* [Provided material]
======

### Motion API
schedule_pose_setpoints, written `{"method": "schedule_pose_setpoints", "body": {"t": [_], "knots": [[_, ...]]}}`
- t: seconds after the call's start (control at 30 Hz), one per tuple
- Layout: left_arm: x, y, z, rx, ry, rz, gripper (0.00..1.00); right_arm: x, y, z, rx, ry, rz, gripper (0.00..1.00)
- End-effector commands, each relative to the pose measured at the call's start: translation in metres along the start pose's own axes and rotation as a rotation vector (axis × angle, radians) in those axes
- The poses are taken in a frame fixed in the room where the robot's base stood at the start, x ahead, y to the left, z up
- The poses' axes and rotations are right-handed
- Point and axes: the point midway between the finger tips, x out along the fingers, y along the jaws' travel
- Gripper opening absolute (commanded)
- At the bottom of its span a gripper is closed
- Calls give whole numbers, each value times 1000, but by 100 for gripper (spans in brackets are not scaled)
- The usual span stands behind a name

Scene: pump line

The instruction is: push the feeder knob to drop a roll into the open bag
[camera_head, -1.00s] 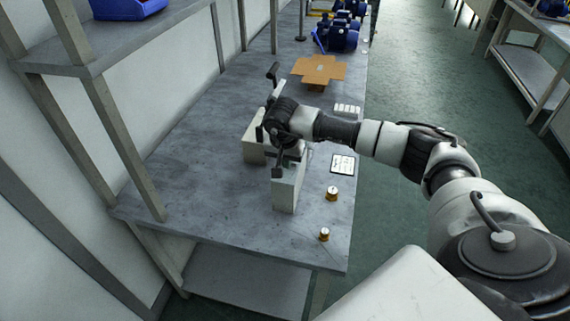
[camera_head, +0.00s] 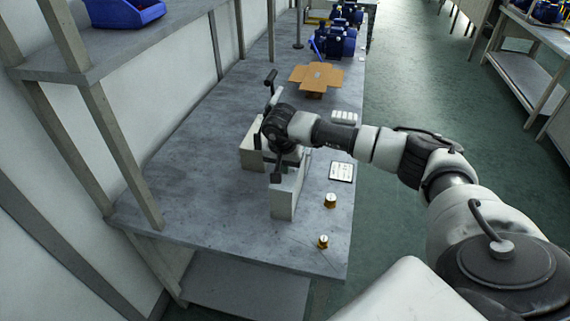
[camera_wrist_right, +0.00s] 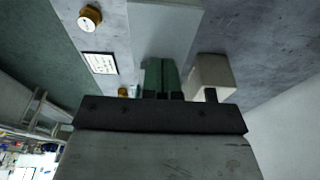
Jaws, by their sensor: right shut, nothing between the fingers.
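A pale block-like fixture, seemingly the feeder, stands on the bench, with a front block (camera_head: 284,203) and a rear block (camera_head: 250,157). Dark handle-like parts show on it, one at the back (camera_head: 271,77); I cannot tell which is the knob. My right gripper (camera_wrist_right: 162,78) is shut and empty, its fingers pointing toward the pale blocks in the wrist view; contact cannot be told. In the head view my right wrist hides part of the fixture. Two small brass-coloured rolls with white tops, a nearer one (camera_head: 323,241) and a farther one (camera_head: 330,200), stand at right. I cannot make out an open bag.
A white card (camera_head: 342,171) and a pale segmented item (camera_head: 344,117) lie near the bench's right edge. An unfolded brown carton (camera_head: 316,77) and blue pumps (camera_head: 335,40) are farther back. A shelf with a blue bin (camera_head: 125,12) is at left. The bench's front left is clear.

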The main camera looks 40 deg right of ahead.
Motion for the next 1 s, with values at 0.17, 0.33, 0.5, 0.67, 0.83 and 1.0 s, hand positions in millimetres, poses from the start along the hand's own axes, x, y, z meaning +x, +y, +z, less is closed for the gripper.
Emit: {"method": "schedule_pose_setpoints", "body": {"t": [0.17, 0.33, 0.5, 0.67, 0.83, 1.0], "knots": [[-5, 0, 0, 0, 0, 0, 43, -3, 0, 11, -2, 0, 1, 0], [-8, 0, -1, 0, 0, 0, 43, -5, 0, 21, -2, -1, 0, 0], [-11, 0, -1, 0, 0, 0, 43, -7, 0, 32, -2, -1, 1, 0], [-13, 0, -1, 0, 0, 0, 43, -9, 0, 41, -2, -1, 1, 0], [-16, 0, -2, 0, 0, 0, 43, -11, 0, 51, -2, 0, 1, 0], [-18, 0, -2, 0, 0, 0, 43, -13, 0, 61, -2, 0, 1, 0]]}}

======

* [Exercise brief] Repeat the material above verbatim. Leave the pictures behind.

* [Expected answer]
### Motion API
schedule_pose_setpoints, written `{"method": "schedule_pose_setpoints", "body": {"t": [_], "knots": [[_, ...]]}}`
- t: seconds after the call's start (control at 30 Hz), one per tuple
- Layout: left_arm: x, y, z, rx, ry, rz, gripper (0.00..1.00); right_arm: x, y, z, rx, ry, rz, gripper (0.00..1.00)
- End-effector commands, each relative to the pose measured at the call's start: translation in metres along the start pose's own axes and rotation as a rotation vector (axis × angle, radians) in those axes
- The poses are taken in a frame fixed in the room where the robot's base stood at the start, x ahead, y to the left, z up
- The poses' axes and rotations are right-handed
- Point and axes: the point midway between the finger tips, x out along the fingers, y along the jaws' travel
- Gripper opening absolute (commanded)
- At the bottom of its span a gripper is closed
- Calls give whole numbers, each value times 1000, but by 100 for gripper (spans in brackets are not scaled)
- The usual span stands behind a name

Scene: pump line

The instruction is: push the feeder knob to drop a roll into the open bag
[camera_head, -1.00s] 
[camera_head, +0.00s] 
[camera_wrist_right, +0.00s] 
Jaws, by their sensor: right shut, nothing between the fingers.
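A pale block-like fixture, seemingly the feeder, stands on the bench, with a front block (camera_head: 284,203) and a rear block (camera_head: 250,157). Dark handle-like parts show on it, one at the back (camera_head: 271,77); I cannot tell which is the knob. My right gripper (camera_wrist_right: 162,78) is shut and empty, its fingers pointing toward the pale blocks in the wrist view; contact cannot be told. In the head view my right wrist hides part of the fixture. Two small brass-coloured rolls with white tops, a nearer one (camera_head: 323,241) and a farther one (camera_head: 330,200), stand at right. I cannot make out an open bag.
A white card (camera_head: 342,171) and a pale segmented item (camera_head: 344,117) lie near the bench's right edge. An unfolded brown carton (camera_head: 316,77) and blue pumps (camera_head: 335,40) are farther back. A shelf with a blue bin (camera_head: 125,12) is at left. The bench's front left is clear.

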The main camera looks 40 deg right of ahead.
Motion for the next 1 s, with values at 0.17, 0.33, 0.5, 0.67, 0.83 and 1.0 s, hand positions in millimetres, poses from the start along the hand's own axes, x, y, z meaning +x, +y, +z, less is closed for the gripper.
Emit: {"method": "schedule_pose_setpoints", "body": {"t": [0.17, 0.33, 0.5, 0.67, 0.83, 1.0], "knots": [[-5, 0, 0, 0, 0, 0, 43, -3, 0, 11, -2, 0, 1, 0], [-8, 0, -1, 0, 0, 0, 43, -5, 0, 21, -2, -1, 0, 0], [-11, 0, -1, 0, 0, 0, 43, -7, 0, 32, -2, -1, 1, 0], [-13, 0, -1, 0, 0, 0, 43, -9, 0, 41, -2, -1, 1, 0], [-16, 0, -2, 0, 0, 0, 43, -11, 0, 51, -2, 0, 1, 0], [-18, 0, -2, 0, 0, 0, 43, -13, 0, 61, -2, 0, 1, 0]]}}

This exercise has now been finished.